Fig. 7. Difference between delays based on the broadcast orbits and the final ones for each GPS satellite. The horizontal axis means the observation time (unit: hour of day), while the vertical one means delays (unit: picoseconds).

Table 1. The average values of the differences between the delays based on the broadcast orbits and the final ones for each GPS satellite (Units: picoseconds).

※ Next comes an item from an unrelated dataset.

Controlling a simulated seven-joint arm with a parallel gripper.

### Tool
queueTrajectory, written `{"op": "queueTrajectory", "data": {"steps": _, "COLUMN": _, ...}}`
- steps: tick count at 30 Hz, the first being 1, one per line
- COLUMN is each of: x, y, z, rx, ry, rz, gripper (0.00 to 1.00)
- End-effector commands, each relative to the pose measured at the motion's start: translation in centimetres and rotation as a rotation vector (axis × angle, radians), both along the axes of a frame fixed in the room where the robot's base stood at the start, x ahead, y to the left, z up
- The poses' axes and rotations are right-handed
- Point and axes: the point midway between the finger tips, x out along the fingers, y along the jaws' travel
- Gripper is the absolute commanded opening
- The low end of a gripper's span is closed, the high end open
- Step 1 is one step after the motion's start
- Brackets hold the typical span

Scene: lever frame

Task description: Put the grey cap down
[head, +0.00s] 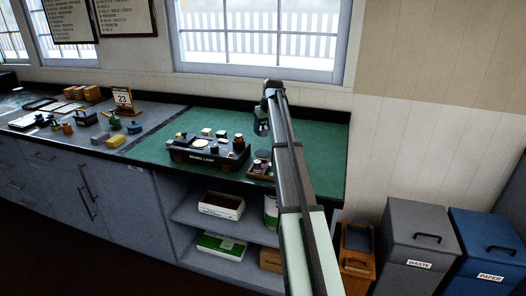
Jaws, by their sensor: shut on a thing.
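My gripper (261,122) hangs over the right part of the green mat (315,150), at the end of my arm. It is shut on a small thing that I take to be the grey cap; it is too small and too much covered by the fingers to show clearly. A dark box labelled "SIGNAL LAMP" (207,157) stands on the mat to the left of my gripper, with several small parts on top. A small brown tray (259,176) with parts in it sits below my gripper in the picture, partly hidden behind my arm.
A calendar block (123,99) and several small tools stand on the grey worktop at left. The mat's right end is clear. Shelves below hold a white box (221,205). A grey waste bin (420,240) and a blue paper bin (487,250) stand at right.

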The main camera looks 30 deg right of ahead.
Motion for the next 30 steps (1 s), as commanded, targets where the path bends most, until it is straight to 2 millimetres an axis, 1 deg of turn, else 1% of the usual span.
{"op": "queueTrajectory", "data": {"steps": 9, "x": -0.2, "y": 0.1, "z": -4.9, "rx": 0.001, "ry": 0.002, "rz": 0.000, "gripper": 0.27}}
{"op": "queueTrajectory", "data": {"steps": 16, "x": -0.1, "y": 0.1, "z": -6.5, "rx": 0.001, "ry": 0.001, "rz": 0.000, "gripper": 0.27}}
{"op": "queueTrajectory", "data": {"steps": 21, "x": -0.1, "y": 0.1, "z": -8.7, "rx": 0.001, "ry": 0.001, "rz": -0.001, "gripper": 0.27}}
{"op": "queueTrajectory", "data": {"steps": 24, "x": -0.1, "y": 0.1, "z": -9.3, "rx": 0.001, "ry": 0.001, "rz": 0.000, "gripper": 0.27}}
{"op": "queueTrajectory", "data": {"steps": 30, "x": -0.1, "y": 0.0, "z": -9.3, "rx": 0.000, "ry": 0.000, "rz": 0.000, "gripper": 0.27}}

PRN	Delay (Broadcast orbits) -Delay (Final orbits)	PRN	Delay (Broadcast orbits) -Delay (Final orbits)	PRN	Delay (Broadcast orbits) -Delay (Final orbits)
01 04 07 10 13 16 19 22 25 28 31	-61.3 -10.6 -2.2 9.9 3.5 15.3 -8.0 -8.4 -10.4 7.7 -4.1	02 05 08 11 14 17 20 23 26 29 32	-6.6 -11.7 -4.2 10.2 -16.1 -10.1 8.5 1.1 3.3 -7.1 0.7	03 06 09 12 15 18 21 24 27 30	12.0 1.2 -9.2 -26.0 -8.0 3.1 -1.8 -5.1 -0.7 -11.8

 

6. SUMMARY AND CONCLUSION

In order to analyze the impacts of the GPS satellite ephemerides on the GPS delays in GV hybrid observation, we carry out the residual analysis for GPS delays. For the L1 and L2 data of every GPS satellite, the residuals show constant biases. The scatters of the residuals are a few nanoseconds. We believe that the major cause of large errors is the absence of the GPS phase and delay calibration system. After comparing and analyzing the delays obtained by individually applying the broadcast orbits and the final ones, we conclude that the impacts of the satellite ephemerides on GPS delays are insignificant. Therefore, we expect that we are able to process and analyze the GPS data of GV hybrid observation with the broadcast orbits. After compensating hardware defects and then removing the current major errors in future, we would reconsider the strategies of utilizing the GPS satellite ephemerides for more precise geodesy. It would be also necessary to make additional efforts to analyze the error causes in various aspects by considering the applications of the exclusive GPS correlation model within the correlator and the latest analysis model.